Keynes is far less well known for something else, equally remarkable. For it was Keynes who brought to the world, in 1947, the fact that Isaac Newton was a notable alchemist.

http://www.hypatiamaze.org/isaac/newton.html

Quote:Isaac Newton: a Christian Alchemist


From the time of Voltaire, Isaac Newton has been portrayed as the "supreme rationalist." While his biographers concentrated on his great scientific and mathematical achievements, they all but suppressed his interests in religion, magic, and alchemy. Things changed in 1947, when the economist John Maynard Keynes published an essay about Newton's work in alchemy. He had just purchased a cache of Newton's alchemical notes and manuscripts at a public auction which university libraries had rejected as worthless. Eventually, renegade researchers got access to these forgotten writings of Newton. By the 1970's, revisionist papers started to appear revealing a very different Newton. Today, science historians have been forced to admit that Newton was, in fact, a deeply religious man. At the heart of his religion was his fervent belief in alchemy.

While Newton was formulating his most important scientific theories and creating the calculus, he was privately studying alchemical and religious texts simultaneously. Science, alchemy, and Chrisitianity are co-mingled in Newton's mind, that is clear from a comparison of his private and published writings. Newton wrote about a million words on the subject of alchemy, none of it published. He also kept meticulous records of his alchemical experiments over a 25 year period, from the middle of the 1660's to 1695. Ultimately, Newton used the pneuma concept of alchemy to infuse the mechanical universe of Descartes with an active, all-knowing spirit of God. There can be no doubt that religion was the primary motivation for Newton's scientific work and that alchemy, in particular, influenced his concept of gravity and of force in general.


Newton in fancy dress, from a 1970 English one pound note.

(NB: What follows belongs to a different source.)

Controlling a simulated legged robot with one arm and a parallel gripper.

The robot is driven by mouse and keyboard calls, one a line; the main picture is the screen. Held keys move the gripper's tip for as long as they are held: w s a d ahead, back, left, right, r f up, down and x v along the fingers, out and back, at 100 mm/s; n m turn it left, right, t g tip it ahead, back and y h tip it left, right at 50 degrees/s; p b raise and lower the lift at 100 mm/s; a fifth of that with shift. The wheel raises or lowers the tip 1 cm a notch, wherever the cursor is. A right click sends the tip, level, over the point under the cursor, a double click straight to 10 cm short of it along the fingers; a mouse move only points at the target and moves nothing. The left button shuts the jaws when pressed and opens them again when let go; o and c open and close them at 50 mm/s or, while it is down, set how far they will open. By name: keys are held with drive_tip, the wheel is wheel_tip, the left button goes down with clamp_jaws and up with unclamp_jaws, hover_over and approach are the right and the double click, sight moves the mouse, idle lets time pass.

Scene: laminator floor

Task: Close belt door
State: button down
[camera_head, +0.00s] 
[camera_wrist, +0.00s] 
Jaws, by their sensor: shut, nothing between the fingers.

Before describing Newton's alchemical work, it is necessary to explain a few things about Newton's Christian beliefs which are quite different from what most of us were taught in Sunday school. First, Newton believed that church teachings as practiced by Catholics and Anglicans were totally corrupted. Dan Brown used this fact in his book The Da Vinci Code. Specifically, Newton rejected the concept of the trinity because he did not believe that Jesus or the Holy Ghost were on an equal footing with God. Newton's God reigned supreme: all-knowing and present everywhere in the universe. Newton found that in nature there was much evidence of "choice" not "chance." If nature seems to follow physical "laws" consistantly, it is because God supervises each and every event taking place in the world. God, according to Newton, did not leave the scene after the creation. These were dangerous beliefs which Newton had to keep private since his job at Cambridge University depended on his public compliance with Anglican doctrines.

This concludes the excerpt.